Data extract:
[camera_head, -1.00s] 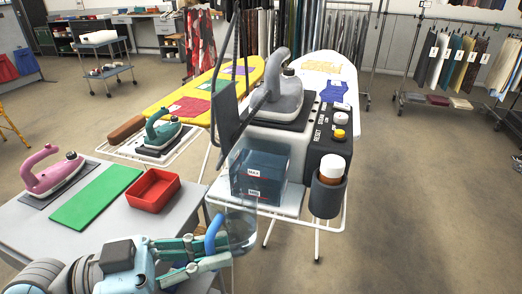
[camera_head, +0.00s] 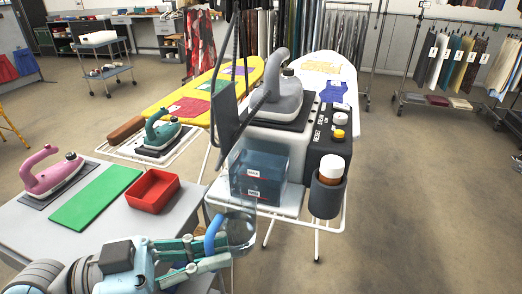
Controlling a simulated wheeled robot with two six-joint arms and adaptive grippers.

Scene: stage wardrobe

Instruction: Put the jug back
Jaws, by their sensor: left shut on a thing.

Aim: Transcribe the full listing above exactly, with the images removed.

Reply to the exercise:
[camera_head, -1.00s] 
[camera_head, +0.00s] 
Controlling a simulated wheeled robot with two six-joint arms and adaptive grippers.

Scene: stage wardrobe

Instruction: Put the jug back
Jaws, by their sensor: left shut on a thing.

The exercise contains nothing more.